AIM:
Check each line of the records below and collect those that include the word "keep".

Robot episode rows
━━━━━━━━━━

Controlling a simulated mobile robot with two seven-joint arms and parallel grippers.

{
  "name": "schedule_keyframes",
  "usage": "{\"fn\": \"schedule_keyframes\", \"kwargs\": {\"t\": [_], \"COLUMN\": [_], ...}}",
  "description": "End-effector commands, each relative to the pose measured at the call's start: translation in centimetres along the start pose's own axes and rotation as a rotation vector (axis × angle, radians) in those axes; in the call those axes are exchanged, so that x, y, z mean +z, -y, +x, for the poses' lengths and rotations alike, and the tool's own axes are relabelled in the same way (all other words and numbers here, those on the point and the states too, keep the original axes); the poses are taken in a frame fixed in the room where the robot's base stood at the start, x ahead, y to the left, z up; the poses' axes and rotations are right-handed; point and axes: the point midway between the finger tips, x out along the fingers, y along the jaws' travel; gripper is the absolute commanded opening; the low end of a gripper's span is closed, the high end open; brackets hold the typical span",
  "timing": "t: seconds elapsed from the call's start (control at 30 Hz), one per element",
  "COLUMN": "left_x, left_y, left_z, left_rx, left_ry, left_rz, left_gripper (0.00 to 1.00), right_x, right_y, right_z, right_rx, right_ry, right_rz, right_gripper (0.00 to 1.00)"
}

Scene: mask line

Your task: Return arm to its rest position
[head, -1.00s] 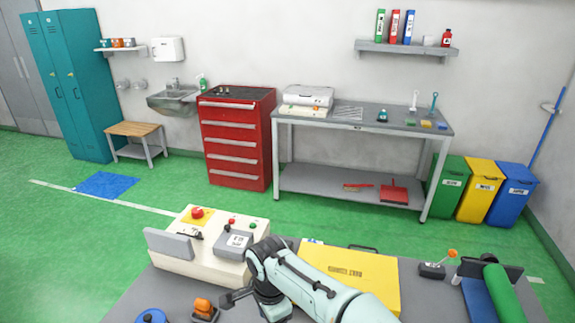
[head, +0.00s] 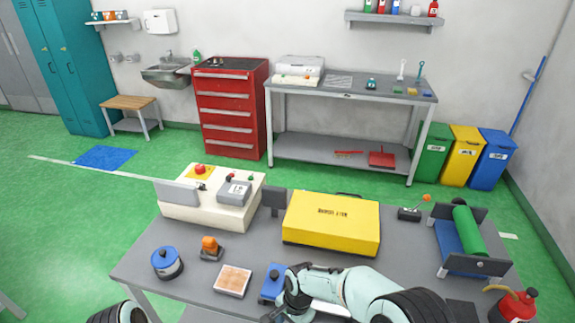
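My right arm (head: 345,287) comes in from the lower right over the front of the grey table. Its wrist is bent down, beside a blue block with a dark knob (head: 271,284). The right gripper (head: 274,315) is only partly seen at the bottom edge, and its fingers are cut off. I cannot tell whether it is open or shut. Of my left arm only a dark ringed link and a pale part (head: 118,313) show at the lower left corner. The left gripper is out of view.
The grey table (head: 150,248) carries a cream control box (head: 205,207), yellow case (head: 332,222), blue round pot (head: 167,263), orange-topped device (head: 210,248), small tan tray (head: 233,281) and green roll stand (head: 470,235). A red canister (head: 515,305) stands at lower right.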

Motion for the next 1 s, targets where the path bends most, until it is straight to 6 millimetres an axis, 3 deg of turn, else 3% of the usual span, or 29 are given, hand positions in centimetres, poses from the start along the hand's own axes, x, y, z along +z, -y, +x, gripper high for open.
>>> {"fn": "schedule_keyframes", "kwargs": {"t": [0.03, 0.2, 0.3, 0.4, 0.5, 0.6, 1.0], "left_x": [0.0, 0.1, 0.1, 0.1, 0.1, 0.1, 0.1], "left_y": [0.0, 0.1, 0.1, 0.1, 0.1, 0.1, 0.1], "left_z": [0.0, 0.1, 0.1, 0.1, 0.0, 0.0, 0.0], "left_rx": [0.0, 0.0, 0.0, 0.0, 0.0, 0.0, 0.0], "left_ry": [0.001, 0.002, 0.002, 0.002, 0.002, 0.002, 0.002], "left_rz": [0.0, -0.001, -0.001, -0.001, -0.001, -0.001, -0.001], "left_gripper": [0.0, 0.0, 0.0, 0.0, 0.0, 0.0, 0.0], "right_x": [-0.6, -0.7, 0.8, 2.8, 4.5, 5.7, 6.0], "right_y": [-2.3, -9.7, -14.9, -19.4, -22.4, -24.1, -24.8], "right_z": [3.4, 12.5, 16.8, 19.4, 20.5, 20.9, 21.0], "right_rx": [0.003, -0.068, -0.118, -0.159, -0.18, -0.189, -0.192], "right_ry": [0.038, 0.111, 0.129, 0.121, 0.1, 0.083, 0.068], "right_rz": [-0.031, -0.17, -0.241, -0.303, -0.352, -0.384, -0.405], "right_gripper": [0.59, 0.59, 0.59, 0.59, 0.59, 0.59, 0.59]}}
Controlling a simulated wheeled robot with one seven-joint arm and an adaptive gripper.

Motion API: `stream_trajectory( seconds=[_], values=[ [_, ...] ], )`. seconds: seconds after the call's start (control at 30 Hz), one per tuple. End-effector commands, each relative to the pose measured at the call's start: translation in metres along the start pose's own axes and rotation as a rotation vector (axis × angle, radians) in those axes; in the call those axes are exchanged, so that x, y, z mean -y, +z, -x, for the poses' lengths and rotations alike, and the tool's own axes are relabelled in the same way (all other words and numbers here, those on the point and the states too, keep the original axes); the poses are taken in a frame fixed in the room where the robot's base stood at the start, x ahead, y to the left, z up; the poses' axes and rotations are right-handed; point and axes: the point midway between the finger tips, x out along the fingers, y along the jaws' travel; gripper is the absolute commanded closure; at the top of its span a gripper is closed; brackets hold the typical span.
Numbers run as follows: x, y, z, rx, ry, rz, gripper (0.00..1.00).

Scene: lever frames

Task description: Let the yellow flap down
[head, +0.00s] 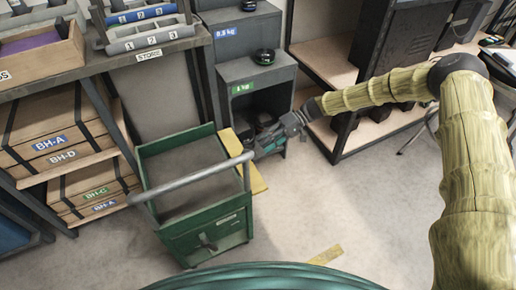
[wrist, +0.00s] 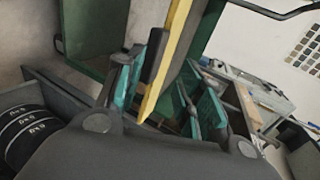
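The yellow flap (head: 259,180) is at the right side of a green cart (head: 207,222), reaching out beyond the cart's edge. Its exact tilt is hard to judge. My gripper (head: 254,147) is at the flap's outer side, near its far part. In the wrist view the yellow flap (wrist: 168,65) runs edge-on between the teal fingers of my gripper (wrist: 171,72). The dark pad of the left finger lies right beside the flap, apparently touching. A narrow dark gap shows toward the right finger, so I cannot tell whether the fingers grip it.
The cart's grey push bar (head: 195,176) crosses in front of the flap. A grey cubby (head: 255,85) with dark round items stands just behind my gripper. A wooden shelf (head: 325,65) is at the right.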

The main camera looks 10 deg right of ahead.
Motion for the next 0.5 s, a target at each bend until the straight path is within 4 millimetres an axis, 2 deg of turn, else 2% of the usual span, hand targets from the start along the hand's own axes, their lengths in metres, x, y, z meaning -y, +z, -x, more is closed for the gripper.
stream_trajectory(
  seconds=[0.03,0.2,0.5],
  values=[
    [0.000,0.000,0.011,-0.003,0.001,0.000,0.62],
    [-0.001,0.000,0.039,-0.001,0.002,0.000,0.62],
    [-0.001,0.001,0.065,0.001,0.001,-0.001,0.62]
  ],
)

━━━━━━━━━━

SOLUTION TO THIS EXERCISE:
  "description": "End-effector commands, each relative to the pose measured at the call's start: translation in centimetres along the start pose's own axes and rotation as a rotation vector (axis × angle, radians) in those axes; in the call those axes are exchanged, so that x, y, z mean +z, -y, +x, for the poses' lengths and rotations alike, and the tool's own axes are relabelled in the same way (all other words and numbers here, those on the point and the states too, keep the original axes); the poses are taken in a frame fixed in the room where the robot's base stood at the start, x ahead, y to the left, z up; the poses' axes and rotations are right-handed; point and axes: the point midway between the finger tips, x out along the fingers, y along the jaws' travel; gripper is the absolute commanded opening; the low end of a gripper's span is closed, the high end open; brackets hold the typical span",
Motion API: `stream_trajectory( seconds=[_], values=[ [_, ...] ], )`. seconds: seconds after the call's start (control at 30 Hz), one per tuple. End-effector commands, each relative to the pose measured at the call's start: translation in metres along the start pose's own axes and rotation as a rotation vector (axis × angle, radians) in those axes; in the call those axes are exchanged, so that x, y, z mean -y, +z, -x, for the poses' lengths and rotations alike, and the tool's own axes are relabelled in the same way (all other words and numbers here, those on the point and the states too, keep the original axes); the poses are taken in a frame fixed in the room where the robot's base stood at the start, x ahead, y to the left, z up; the poses' axes and rotations are right-handed; point and axes: the point midway between the finger tips, x out along the fingers, y along the jaws' travel; gripper is the absolute commanded closure; at the top of its span a gripper is closed; brackets hold the typical span.

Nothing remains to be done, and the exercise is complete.